▶ **Data**
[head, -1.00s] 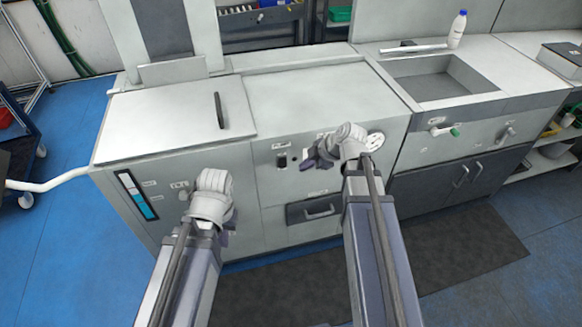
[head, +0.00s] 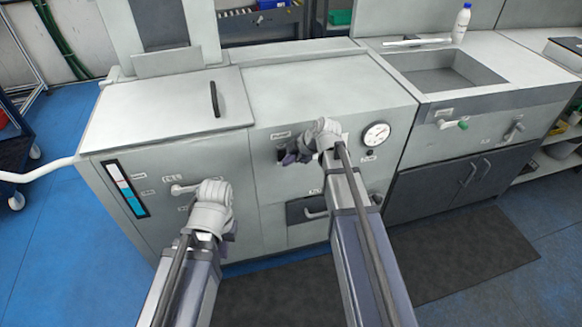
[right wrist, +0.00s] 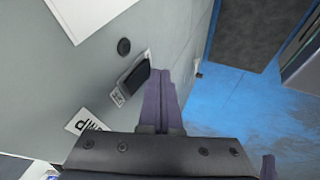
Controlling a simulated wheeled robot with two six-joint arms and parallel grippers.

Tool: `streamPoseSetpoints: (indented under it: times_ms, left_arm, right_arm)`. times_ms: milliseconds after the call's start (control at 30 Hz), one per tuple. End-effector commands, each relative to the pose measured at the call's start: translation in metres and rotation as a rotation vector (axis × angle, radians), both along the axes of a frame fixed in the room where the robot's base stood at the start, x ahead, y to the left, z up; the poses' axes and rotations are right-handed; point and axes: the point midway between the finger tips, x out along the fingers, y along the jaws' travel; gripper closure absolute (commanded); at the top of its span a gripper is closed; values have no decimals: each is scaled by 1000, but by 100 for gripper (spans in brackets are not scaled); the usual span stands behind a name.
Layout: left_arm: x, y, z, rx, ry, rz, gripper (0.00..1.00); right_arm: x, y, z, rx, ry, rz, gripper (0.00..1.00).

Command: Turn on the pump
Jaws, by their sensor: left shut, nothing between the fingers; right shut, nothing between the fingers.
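The grey machine's front panel (head: 262,180) carries several controls. In the right wrist view a black switch (right wrist: 133,78) sits on the panel with a small label at its lower end and a round black knob (right wrist: 124,46) above it. My right gripper (head: 292,156) is shut and empty at the panel, partly covering the controls there. Its purple fingers also show in the right wrist view (right wrist: 160,95), close beside the switch; I cannot tell whether they touch it. My left gripper (head: 215,207) is shut and empty in front of the left panel near a valve lever (head: 183,189); its fingertips are mostly hidden.
A round gauge (head: 376,135) is to the right of my right gripper. A drawer handle (head: 313,213) is below it. A blue level indicator (head: 127,188) is at the left. A sink (head: 445,72) with a white bottle (head: 461,24) stands at the right.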

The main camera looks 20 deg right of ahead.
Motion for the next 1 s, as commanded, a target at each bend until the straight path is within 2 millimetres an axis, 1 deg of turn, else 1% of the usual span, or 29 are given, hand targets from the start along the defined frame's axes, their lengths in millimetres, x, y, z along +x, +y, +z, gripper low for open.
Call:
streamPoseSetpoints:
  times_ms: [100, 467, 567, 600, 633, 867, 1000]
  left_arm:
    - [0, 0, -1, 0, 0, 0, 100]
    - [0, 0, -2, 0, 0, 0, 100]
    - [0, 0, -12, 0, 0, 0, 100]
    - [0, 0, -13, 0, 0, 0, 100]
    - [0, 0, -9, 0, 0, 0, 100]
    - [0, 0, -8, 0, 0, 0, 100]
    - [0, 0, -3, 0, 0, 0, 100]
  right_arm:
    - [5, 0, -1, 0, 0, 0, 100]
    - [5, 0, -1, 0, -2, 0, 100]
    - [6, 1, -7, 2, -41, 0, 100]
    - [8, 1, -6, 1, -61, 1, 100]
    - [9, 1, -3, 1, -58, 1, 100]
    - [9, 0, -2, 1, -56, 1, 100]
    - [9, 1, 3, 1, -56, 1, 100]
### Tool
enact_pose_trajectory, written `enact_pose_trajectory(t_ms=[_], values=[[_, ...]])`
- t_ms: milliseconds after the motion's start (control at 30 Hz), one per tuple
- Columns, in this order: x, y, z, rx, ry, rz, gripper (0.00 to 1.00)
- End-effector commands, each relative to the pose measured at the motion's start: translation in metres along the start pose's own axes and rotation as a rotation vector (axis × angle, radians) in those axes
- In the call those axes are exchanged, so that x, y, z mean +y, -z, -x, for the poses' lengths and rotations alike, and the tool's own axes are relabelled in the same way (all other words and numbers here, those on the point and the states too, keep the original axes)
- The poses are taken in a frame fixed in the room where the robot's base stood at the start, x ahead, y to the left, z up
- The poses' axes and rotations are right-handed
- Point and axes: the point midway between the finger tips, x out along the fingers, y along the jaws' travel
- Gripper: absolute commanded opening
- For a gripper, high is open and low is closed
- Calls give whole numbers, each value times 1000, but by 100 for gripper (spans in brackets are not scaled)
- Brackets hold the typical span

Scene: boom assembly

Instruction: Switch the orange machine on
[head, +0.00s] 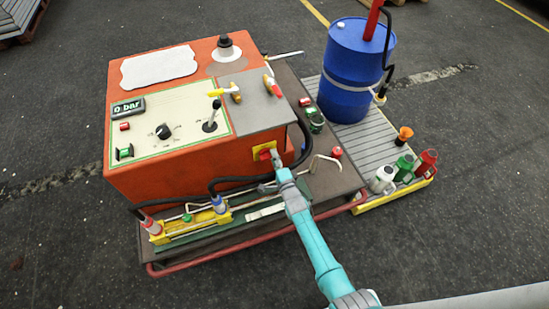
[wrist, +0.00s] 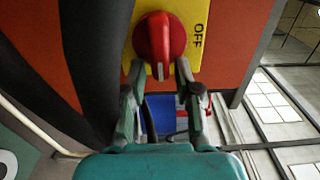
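The orange machine (head: 185,170) stands on a cart in the head view, its display (head: 128,108) reading 0 bar. On its front side is a red rotary switch (wrist: 158,40) on a yellow plate (wrist: 192,14), also visible in the head view (head: 265,154). The word OFF shows on the plate, to the right of the knob in the wrist view. My gripper (wrist: 160,66) is open at the switch, one finger on each side of the knob's lower part. Whether the fingers touch the knob cannot be told. Nothing is held.
Black hoses (wrist: 95,60) run close left of my gripper in the wrist view. A blue drum (head: 355,68), a white bottle (head: 382,180), a green can (head: 404,167) and a red can (head: 426,163) stand on a pallet at right. Yellow-framed equipment (head: 190,224) lies at the cart's front.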

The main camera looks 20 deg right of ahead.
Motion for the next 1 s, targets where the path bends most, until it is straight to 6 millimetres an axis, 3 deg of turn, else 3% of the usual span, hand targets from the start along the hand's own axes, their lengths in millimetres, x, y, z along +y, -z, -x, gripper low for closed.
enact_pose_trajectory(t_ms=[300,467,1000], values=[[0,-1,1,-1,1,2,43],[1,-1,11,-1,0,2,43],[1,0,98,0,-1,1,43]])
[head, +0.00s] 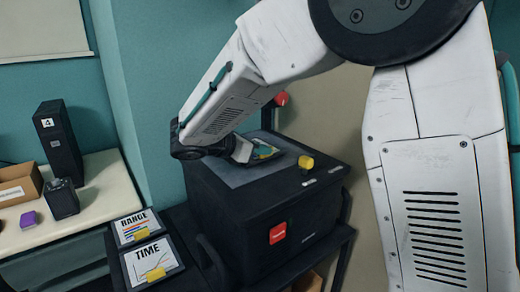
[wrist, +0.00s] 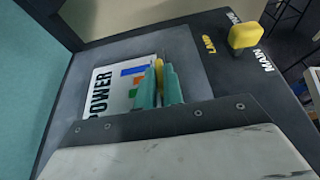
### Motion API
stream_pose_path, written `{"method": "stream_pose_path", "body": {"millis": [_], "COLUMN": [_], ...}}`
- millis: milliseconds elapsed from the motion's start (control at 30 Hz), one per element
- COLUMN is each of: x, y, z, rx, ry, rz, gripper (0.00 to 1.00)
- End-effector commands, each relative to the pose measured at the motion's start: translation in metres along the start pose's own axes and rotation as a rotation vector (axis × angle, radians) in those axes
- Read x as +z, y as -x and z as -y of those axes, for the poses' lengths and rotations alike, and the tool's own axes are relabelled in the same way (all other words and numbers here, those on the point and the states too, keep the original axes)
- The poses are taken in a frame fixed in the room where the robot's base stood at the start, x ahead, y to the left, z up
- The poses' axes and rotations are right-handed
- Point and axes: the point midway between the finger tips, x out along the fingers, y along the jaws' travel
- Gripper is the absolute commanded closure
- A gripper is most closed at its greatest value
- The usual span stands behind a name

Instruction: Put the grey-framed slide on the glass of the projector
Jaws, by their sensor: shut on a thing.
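The black projector (head: 258,210) has a flat grey glass top (head: 222,172). A slide marked POWER (wrist: 108,93) with coloured bars is over the glass in the wrist view; it also shows in the head view (head: 264,150). My gripper (wrist: 160,82) is shut on the slide's yellow tab (wrist: 160,66), between teal fingers. In the head view my gripper (head: 243,150) is low over the glass. The slide looks flat and near the glass, but I cannot tell whether it touches. Its frame is hard to tell from the grey surface, and my gripper hides its near part.
Slides marked RANGE (head: 134,226) and TIME (head: 150,262) lie left of the projector. A yellow knob (head: 306,162) stands on the projector's top right. A white table (head: 100,195) at left holds a black speaker (head: 58,142), a cardboard box (head: 20,186) and a purple block (head: 28,219).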

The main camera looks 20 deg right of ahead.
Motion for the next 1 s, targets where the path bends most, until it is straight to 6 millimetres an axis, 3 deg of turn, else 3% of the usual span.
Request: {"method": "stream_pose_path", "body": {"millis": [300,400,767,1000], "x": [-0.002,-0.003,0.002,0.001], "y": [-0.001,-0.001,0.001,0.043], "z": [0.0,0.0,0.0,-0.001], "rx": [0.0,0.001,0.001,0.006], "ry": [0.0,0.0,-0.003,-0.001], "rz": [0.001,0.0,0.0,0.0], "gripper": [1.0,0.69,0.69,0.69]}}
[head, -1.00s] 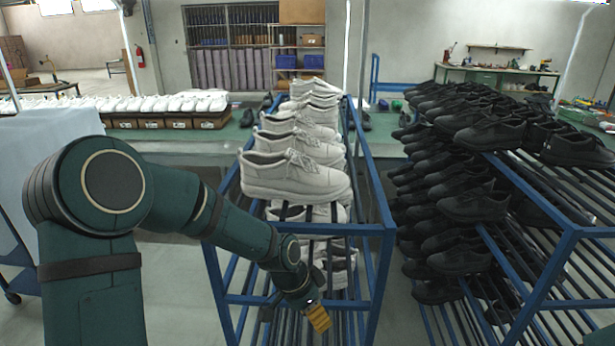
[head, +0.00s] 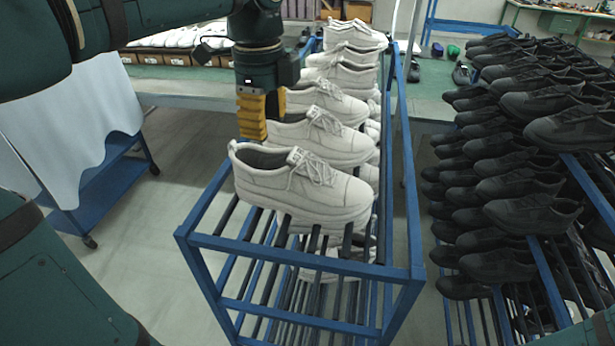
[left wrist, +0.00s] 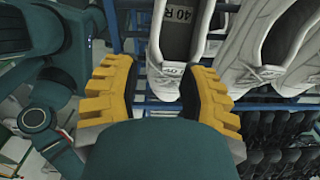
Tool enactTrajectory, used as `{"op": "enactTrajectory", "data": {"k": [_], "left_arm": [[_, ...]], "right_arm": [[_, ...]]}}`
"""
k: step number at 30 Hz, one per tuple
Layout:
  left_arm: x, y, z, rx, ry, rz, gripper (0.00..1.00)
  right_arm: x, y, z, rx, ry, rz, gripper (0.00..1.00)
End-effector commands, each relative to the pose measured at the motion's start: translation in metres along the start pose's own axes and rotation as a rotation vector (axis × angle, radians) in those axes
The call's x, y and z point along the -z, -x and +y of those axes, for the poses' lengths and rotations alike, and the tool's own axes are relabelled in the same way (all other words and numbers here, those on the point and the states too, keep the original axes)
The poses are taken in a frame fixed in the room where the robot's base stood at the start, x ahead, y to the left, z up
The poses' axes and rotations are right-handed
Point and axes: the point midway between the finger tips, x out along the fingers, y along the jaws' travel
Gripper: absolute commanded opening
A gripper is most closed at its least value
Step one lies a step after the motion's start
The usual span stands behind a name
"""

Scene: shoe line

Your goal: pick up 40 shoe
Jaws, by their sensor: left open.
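White lace-up shoes stand in a row on the top of a blue rack in the head view, with the front shoe (head: 310,190) nearest me and a second shoe (head: 325,143) behind it. My left gripper (head: 257,118) points down beside the heel end of these front shoes. In the left wrist view the gripper (left wrist: 162,80) is open and empty. I cannot tell which shoe in the head view this is. My right gripper is out of view.
The blue rack (head: 300,268) has lower tiers with more white shoes. A rack of black shoes (head: 530,215) stands to the right. A blue cart with a pale sheet (head: 75,130) stands at left. Floor is free between cart and rack.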

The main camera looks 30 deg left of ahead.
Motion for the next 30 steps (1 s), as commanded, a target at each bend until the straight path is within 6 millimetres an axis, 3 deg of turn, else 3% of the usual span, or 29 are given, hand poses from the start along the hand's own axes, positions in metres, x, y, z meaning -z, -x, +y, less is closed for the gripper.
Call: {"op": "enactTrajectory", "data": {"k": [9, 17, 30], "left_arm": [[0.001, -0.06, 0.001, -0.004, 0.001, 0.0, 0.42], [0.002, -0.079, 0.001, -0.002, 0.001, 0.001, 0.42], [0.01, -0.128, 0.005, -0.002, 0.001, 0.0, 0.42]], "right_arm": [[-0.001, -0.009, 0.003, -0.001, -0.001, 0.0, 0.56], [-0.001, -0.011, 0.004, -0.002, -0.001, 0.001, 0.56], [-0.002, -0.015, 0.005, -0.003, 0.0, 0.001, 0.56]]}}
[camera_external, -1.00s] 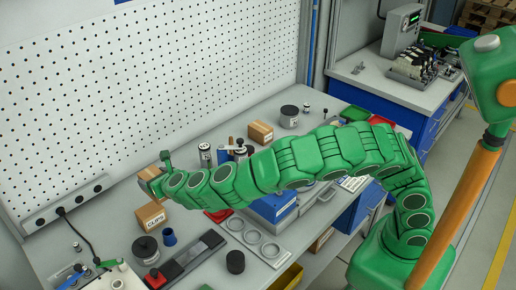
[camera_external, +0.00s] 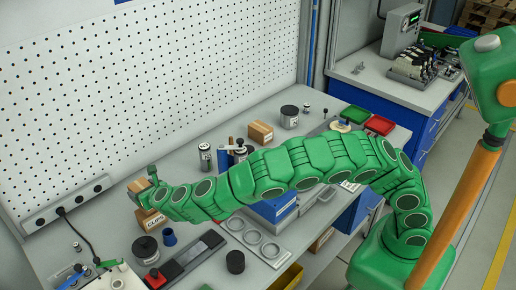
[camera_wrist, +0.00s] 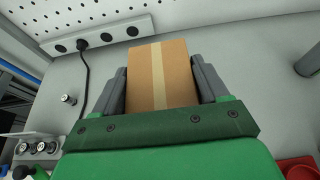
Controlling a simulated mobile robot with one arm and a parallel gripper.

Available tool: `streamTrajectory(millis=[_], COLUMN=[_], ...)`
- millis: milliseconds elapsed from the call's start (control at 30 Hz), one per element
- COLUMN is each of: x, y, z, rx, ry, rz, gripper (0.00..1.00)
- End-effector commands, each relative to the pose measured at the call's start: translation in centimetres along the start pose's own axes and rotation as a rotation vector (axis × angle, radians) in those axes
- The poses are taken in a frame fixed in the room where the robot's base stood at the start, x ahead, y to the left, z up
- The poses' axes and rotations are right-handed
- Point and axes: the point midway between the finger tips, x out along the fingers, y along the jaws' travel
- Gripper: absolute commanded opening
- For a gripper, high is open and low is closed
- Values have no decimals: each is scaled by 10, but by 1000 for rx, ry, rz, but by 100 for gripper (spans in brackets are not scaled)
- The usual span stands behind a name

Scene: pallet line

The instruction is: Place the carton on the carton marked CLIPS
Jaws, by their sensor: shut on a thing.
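My gripper (camera_external: 143,190) is shut on a plain brown carton (camera_wrist: 160,75), which has a pale tape strip and sits between both jaws in the wrist view. In the external view the held carton (camera_external: 137,187) is partly hidden by my gripper. The carton marked CLIPS (camera_external: 151,221) stands on the bench directly below it in the picture. The two look very close, and I cannot tell whether they touch. The CLIPS carton is not visible in the wrist view, where the held carton fills the middle.
Another brown carton (camera_external: 260,133) stands farther back on the bench. A dark-lidded jar (camera_external: 145,248) and a blue cup (camera_external: 169,237) stand near the CLIPS carton. A power strip (camera_external: 68,205) runs along the pegboard (camera_external: 140,90). A grey ring plate (camera_external: 255,240) lies to the right.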

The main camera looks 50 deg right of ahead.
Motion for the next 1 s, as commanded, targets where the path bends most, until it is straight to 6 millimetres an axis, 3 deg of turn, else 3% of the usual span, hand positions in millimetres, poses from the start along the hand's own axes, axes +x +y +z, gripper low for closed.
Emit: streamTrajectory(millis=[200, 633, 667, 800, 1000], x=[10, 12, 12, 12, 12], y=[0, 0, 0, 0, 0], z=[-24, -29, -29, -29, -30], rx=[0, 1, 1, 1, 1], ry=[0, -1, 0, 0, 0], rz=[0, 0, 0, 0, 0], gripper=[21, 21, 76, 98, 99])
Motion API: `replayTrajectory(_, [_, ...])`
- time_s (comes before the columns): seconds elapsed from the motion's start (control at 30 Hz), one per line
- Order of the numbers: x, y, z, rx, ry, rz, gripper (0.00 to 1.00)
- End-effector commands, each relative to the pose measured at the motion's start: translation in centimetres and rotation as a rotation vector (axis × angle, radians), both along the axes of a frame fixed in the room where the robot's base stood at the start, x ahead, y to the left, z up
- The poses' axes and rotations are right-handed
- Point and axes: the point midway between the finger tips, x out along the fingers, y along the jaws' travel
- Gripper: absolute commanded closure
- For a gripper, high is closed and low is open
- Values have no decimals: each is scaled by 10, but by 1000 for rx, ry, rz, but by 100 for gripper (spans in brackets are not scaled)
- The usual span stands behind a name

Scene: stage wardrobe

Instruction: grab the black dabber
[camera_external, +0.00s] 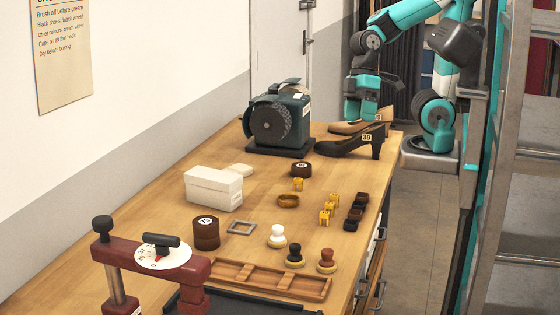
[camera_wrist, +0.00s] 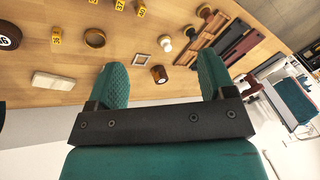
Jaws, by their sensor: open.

▶ **Task requirements**
Copy all lines in the listing above where the string "parallel" appears.

▶ **Right answer**
Controlling a simulated wheeled robot with two six-joint arms and parallel grippers.
Controlling a simulated mobile robot with one arm and a parallel gripper.

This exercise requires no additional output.